The backlash against AI data centers is no longer a local story — it’s a national movement. In just twelve months, the number of U.S. communities that have taken formal action to block, restrict, or place moratoriums on AI data center construction jumped from 8 to 78. What started as scattered resistance in a handful of rural counties has become a coordinated, bipartisan fight between Big Tech and the communities it wants to move into.
The Scale of the Buildout
To understand why communities are pushing back, you have to understand how fast the AI infrastructure boom has moved. The United States now has roughly 3,000 operational data centers, with more than 700 additional facilities currently under construction. Total capacity has nearly quadrupled since 2021 — and energy and water consumption have scaled right along with it.
AI data centers are not your average office park. A single hyperscale facility can consume as much electricity as a small city and draw millions of gallons of water per day for cooling. Tech companies — from Microsoft and Google to Amazon and a growing field of AI-focused startups — have been racing to lock up real estate, sign power agreements, and break ground before competitors can. The speed has been extraordinary. The transparency has not.
The Pushback Is Organized and Growing
As of this year, local and state governments have responded with force. There are now 69 active moratoriums on AI data center construction across the country, 4 permanent bans, and legislation pending or already signed in 10 states. Maine’s governor vetoed one such bill — but another is already working its way through the legislature. In Reno, Nevada, the city council approved a 30-day emergency moratorium after Kevin O’Leary’s Stratos Project announced plans to develop 40,000 acres of AI infrastructure in the region, catching residents entirely off guard.
The opposition isn’t limited to moratoriums and vetoes. Seventeen AI data center projects have been outright canceled as a direct result of local resistance. Another 18 have been delayed, with timelines pushed back by months or years while regulatory and public approval battles play out. For an industry that measures competitive advantage in quarters, these delays carry real cost.
A Rare Moment of Bipartisan Agreement
What makes this revolt unusual is that it doesn’t fit neatly on the political spectrum. On the left, Sen.

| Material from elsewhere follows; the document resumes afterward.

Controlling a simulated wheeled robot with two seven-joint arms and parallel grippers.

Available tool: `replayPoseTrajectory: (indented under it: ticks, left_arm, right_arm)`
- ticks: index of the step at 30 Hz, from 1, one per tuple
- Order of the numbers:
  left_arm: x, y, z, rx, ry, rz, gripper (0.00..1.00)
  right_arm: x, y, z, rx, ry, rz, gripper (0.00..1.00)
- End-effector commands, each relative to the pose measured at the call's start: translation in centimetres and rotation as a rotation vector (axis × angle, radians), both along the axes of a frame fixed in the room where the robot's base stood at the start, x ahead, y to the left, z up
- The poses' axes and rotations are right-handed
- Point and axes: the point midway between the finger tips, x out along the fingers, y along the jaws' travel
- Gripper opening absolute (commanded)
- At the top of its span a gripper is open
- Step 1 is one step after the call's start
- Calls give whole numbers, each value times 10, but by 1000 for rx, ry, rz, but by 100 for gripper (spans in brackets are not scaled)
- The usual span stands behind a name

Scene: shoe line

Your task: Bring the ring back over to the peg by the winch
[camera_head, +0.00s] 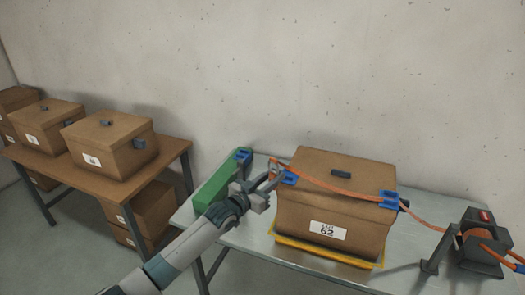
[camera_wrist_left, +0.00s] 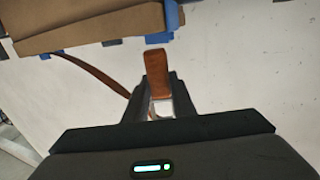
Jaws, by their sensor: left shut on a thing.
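An orange strap (camera_head: 345,189) runs from the winch (camera_head: 478,245) over the box marked 62 (camera_head: 335,215), through blue corner pieces. My left gripper (camera_head: 272,182) is at the box's left upper edge, shut on the orange-brown end piece of the strap, the ring (camera_wrist_left: 158,75). In the left wrist view its fingers (camera_wrist_left: 158,95) stand on both sides of this piece; its round shape cannot be made out. A grey upright peg (camera_head: 436,250) stands on the table just left of the winch. My right gripper is not in view.
A green block (camera_head: 215,185) with a blue piece on top lies left of the box. The box sits on a yellow-edged base (camera_head: 300,252). A brown table (camera_head: 165,155) with more boxes stands at the left. The wall is behind.

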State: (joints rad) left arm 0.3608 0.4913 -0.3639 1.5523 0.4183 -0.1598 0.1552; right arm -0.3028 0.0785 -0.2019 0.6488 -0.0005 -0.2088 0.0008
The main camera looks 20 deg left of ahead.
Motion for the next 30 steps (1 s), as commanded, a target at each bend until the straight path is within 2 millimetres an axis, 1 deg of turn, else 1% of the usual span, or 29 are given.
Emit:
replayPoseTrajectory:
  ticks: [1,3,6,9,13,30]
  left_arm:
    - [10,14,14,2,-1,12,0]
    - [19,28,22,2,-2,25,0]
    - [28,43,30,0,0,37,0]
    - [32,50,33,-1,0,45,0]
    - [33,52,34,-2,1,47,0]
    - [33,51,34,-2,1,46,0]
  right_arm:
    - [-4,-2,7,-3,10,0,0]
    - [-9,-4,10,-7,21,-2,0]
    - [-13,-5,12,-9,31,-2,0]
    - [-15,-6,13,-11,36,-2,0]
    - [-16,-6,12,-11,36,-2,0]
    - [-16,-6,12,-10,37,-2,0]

Bernie Sanders and Rep. Alexandria Ocasio-Cortez have called for a federal freeze on hyperscale AI data center construction, citing energy consumption and environmental impact. On the right, rural Republican county commissioners in states like Texas, Idaho, and South Carolina are raising alarms about aquifers running dry and power grids being strained to serve facilities that provide few local jobs. The common thread across both sides: tech companies made billion-dollar commitments before anyone in the affected communities was consulted.
Critics of the industry have repeatedly used the phrase “speed, scale and secrecy” to describe how these projects are developed — decisions made in boardrooms and announced to communities as a fait accompli. That pattern has eroded trust and accelerated political action at every level of government.
What This Means for Americans
If you live near a proposed data center site — or near a power grid that serves one — this fight is already affecting you. Higher electricity costs, strained water infrastructure, and communities that find their local governments locked out of decisions that directly shape their quality of life are the real-world consequences of unchecked AI expansion. The question of who gets to decide where AI infrastructure goes, and at whose expense, is no longer theoretical. It’s being answered right now in county commission chambers and state capitols across the country.